The whole argument between the primary and seconary life markets is more complicated than that, of course. But whenever it surfaces, I cannot help but think that to some degree, this all boils down to a rules laywer situation. On one hand, you have to give the rules lawyer credit. If the rules are written in such an easily exploited way, then maybe the people writing the rules should have playtested them a little more rigorously before putting them out for general consumption. At the same time, rules lawyering often uncovers interpretations of the game that is technically legal, but wholly against the spirit of things. So the rules lawyer wins the legal argument with the referee, but earns the scorn of every other player. Which one is right? Which one is wrong? Impossible to say, really, since both are contributing equal shares to a seemingly intractable conflict.

The referee’s answer to this is typically to just push the game along, present the funky, polyhedric dice to the players and give them the cardinal commandment of any RPG that puts all arguments aside: Just roll, already.

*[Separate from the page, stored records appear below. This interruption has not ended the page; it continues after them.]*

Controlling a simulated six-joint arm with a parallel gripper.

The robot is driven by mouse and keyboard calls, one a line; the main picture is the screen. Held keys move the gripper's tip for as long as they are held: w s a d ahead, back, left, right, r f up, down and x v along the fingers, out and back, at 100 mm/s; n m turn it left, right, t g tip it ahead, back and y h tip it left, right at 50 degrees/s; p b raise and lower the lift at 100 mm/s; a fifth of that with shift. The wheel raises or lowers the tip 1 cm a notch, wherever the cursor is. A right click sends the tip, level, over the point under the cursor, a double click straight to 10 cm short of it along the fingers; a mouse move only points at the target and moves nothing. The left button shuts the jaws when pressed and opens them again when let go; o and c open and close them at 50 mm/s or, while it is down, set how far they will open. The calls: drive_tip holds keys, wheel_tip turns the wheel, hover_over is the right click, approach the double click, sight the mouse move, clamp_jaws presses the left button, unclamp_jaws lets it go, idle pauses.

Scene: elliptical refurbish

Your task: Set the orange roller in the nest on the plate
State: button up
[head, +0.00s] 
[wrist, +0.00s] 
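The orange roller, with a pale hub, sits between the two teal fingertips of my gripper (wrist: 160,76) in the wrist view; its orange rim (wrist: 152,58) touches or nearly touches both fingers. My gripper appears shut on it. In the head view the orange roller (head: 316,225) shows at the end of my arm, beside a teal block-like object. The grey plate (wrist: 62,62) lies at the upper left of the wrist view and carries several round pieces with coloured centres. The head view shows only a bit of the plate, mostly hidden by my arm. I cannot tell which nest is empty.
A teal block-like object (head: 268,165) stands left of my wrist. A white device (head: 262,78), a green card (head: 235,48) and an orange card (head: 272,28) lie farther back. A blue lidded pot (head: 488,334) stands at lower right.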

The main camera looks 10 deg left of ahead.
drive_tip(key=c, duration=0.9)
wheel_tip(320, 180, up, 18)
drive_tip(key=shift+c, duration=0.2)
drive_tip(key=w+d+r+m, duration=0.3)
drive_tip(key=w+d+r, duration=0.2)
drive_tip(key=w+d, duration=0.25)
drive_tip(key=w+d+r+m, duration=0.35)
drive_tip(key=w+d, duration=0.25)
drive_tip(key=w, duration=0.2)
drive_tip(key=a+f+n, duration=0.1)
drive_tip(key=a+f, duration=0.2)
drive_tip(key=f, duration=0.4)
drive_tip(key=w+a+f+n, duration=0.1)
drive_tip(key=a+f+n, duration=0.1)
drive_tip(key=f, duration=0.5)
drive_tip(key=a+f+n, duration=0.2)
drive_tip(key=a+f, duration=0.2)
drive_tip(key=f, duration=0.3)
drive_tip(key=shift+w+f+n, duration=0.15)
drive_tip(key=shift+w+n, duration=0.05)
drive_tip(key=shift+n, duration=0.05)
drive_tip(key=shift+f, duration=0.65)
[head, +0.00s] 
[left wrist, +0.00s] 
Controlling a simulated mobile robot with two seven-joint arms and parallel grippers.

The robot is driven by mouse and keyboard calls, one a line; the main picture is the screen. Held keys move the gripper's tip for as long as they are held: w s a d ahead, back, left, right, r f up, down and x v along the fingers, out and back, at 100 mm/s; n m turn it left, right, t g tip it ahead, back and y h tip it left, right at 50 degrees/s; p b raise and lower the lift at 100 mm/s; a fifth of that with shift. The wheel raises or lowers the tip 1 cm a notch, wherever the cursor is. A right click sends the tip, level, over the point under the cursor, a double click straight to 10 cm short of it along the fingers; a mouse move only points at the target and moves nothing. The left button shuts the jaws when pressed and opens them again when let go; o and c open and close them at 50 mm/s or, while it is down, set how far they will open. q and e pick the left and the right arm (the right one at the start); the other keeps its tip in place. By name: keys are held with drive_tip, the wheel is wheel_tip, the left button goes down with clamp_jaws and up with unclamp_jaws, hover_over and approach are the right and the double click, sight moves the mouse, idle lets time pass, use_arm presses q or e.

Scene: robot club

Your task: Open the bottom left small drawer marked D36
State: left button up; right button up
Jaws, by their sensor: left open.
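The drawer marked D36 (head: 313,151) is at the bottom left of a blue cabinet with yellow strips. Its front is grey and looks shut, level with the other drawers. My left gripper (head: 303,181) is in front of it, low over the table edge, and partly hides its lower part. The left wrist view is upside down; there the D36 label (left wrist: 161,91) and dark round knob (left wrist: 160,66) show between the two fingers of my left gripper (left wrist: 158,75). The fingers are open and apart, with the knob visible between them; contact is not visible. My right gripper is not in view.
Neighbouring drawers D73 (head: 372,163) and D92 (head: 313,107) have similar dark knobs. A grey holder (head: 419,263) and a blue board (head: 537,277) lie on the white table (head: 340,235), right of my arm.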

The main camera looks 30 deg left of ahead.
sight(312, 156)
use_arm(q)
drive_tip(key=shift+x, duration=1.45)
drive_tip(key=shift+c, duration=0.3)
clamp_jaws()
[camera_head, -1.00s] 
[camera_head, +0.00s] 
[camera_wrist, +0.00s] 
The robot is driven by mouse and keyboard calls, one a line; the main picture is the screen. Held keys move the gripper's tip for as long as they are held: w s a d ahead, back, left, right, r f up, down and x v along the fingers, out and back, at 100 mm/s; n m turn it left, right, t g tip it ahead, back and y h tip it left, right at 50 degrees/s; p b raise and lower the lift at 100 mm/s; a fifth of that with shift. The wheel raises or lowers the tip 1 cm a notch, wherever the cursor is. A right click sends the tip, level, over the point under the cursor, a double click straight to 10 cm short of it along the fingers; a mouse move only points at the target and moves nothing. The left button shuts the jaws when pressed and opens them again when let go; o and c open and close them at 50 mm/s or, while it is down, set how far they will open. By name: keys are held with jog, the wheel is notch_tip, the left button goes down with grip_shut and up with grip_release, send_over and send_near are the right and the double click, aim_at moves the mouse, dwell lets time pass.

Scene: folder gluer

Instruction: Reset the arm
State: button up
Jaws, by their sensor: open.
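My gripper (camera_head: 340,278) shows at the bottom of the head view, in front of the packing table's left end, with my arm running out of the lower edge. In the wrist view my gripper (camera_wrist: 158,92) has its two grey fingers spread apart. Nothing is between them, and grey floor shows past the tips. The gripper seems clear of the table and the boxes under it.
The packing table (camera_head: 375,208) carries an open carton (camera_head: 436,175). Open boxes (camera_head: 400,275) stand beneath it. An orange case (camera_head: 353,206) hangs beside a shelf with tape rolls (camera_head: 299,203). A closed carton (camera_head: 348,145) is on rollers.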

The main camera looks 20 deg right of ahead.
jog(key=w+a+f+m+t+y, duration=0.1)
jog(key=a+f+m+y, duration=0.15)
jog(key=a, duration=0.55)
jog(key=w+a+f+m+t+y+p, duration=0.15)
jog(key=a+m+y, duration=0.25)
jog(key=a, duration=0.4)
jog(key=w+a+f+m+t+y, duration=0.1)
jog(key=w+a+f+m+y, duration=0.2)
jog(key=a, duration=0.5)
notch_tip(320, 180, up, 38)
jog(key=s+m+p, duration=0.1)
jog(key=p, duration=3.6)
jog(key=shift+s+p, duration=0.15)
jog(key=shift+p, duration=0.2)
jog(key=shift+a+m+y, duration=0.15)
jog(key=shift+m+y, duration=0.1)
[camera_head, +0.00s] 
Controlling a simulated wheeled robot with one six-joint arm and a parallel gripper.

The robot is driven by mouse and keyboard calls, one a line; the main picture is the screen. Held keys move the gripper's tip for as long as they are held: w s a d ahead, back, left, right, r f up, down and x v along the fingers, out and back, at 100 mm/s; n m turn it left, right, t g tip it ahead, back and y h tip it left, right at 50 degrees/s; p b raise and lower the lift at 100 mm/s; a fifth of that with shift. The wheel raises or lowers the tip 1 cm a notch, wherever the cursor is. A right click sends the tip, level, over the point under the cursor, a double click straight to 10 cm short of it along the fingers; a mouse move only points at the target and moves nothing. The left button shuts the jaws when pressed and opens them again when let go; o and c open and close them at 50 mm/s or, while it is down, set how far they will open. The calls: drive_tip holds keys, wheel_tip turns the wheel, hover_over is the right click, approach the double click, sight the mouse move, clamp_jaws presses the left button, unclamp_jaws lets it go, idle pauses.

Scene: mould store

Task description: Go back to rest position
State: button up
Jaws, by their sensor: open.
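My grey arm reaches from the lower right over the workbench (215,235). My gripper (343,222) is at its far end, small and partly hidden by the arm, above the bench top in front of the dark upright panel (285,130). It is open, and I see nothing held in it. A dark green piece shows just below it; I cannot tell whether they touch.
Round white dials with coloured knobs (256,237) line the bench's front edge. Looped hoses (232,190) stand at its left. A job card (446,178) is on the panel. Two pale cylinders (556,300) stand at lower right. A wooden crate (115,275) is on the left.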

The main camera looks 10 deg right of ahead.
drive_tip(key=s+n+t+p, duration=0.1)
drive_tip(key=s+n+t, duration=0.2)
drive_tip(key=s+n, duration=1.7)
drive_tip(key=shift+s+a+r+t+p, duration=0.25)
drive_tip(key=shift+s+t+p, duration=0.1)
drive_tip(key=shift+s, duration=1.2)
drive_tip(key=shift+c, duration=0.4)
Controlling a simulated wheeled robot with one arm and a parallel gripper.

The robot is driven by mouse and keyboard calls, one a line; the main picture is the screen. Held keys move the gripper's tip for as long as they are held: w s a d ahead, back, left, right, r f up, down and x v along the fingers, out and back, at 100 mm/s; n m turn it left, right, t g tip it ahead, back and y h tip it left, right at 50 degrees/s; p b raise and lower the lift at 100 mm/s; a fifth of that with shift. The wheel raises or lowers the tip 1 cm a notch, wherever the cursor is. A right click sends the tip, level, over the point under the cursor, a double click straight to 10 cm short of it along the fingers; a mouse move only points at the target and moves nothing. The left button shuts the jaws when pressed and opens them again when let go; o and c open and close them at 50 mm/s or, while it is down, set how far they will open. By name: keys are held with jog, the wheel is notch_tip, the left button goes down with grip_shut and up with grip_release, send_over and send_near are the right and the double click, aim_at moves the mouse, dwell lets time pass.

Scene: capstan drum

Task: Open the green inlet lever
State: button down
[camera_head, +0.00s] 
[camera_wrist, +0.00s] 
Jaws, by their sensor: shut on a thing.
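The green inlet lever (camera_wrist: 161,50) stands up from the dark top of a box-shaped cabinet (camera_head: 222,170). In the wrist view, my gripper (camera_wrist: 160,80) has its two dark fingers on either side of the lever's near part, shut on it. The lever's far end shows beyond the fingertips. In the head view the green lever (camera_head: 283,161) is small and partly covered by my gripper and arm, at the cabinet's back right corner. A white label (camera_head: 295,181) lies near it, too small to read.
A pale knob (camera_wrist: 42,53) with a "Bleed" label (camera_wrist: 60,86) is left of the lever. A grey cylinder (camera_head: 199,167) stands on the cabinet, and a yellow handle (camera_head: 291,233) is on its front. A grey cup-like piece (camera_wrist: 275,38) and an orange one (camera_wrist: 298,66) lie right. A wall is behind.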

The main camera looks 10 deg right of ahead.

Alas, there is no authority that can pull the warring sides of the industry together on this, but there is hope that some happy medium might yet be found. Eventually, I suspect the rules will be fine-tuned so that the secondary market, while legal, is no longer viable financially, and so it will vanish. I kind of wonder why the primary market doesn’t just start its own life settlement companies and buy up the policies that are about to lapse and keep everything in house. I’ve been told more than once by folks in the life settlement industry that they’re kind of waiting for that shoe to drop, but somehow the industry just doesn’t want to go there. Fair enough. But if there is a broken rule and some rules lawyer is rasing hell with it, the referee that lets it go loses their ability to gripe about it, after a while.